(STATED PROBLEM):
Locate each line containing the string "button" and copy it out.

(DATA PROVIDED):
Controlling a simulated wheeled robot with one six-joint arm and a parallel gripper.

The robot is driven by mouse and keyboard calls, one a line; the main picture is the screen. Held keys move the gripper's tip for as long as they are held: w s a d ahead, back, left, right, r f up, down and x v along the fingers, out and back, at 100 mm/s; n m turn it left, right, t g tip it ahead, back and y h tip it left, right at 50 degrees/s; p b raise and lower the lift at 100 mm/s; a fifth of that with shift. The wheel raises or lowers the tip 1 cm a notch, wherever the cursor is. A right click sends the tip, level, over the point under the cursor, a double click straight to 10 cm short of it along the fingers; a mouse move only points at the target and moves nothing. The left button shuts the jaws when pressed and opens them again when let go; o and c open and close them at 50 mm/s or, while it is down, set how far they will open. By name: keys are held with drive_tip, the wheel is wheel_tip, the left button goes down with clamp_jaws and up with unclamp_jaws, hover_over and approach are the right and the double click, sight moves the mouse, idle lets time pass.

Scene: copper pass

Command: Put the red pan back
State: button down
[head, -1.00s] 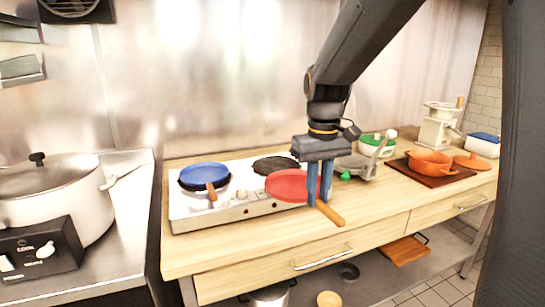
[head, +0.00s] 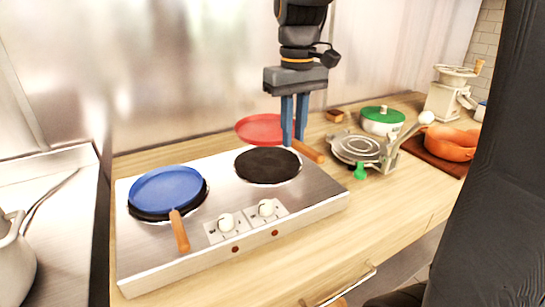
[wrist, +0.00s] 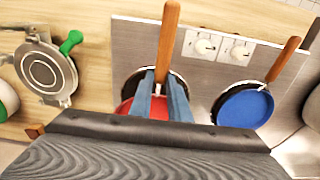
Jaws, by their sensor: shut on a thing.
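The red pan (head: 257,128) is held up near the back of the two-burner hot plate (head: 137,272), above and behind its bare right burner (head: 267,165) in the head view. My gripper (head: 294,144) is shut on the pan near where its wooden handle (head: 313,154) begins. In the wrist view the red pan (wrist: 155,109) shows partly between my blue fingers (wrist: 160,90), with its handle (wrist: 168,40) pointing up the picture. Part of its bowl is hidden by my gripper. A blue pan (head: 167,187) sits on the left burner.
A round grey press (head: 357,148) with a green knob (head: 360,172) stands right of the hot plate. Behind it are a green-lidded pot (head: 382,120) and a small wooden block (head: 335,115). An orange pot (head: 450,142) and a grinder (head: 446,95) stand farther right.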

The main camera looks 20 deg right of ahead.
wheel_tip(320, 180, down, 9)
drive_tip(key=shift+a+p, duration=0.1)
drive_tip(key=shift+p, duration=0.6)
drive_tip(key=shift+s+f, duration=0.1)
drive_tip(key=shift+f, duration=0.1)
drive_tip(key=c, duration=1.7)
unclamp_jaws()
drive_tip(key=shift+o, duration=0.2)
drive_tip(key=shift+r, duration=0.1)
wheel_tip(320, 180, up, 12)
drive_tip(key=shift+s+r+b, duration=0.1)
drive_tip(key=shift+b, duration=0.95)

(ANSWER FOR THE TASK):
The robot is driven by mouse and keyboard calls, one a line; the main picture is the screen. Held keys move the gripper's tip for as long as they are held: w s a d ahead, back, left, right, r f up, down and x v along the fingers, out and back, at 100 mm/s; n m turn it left, right, t g tip it ahead, back and y h tip it left, right at 50 degrees/s; p b raise and lower the lift at 100 mm/s; a fifth of that with shift. The wheel raises or lowers the tip 1 cm a notch, wherever the cursor is. A right click sends the tip, level, over the point under the cursor, a double click straight to 10 cm short of it along the fingers; a mouse move only points at the target and moves nothing. The left button shuts the jaws when pressed and opens them again when let go; o and c open and close them at 50 mm/s or, while it is down, set how far they will open. By name: keys are held with drive_tip, the wheel is wheel_tip, the left button goes down with clamp_jaws and up with unclamp_jaws, hover_over and approach are the right and the double click, sight moves the mouse, idle lets time pass.
State: button down

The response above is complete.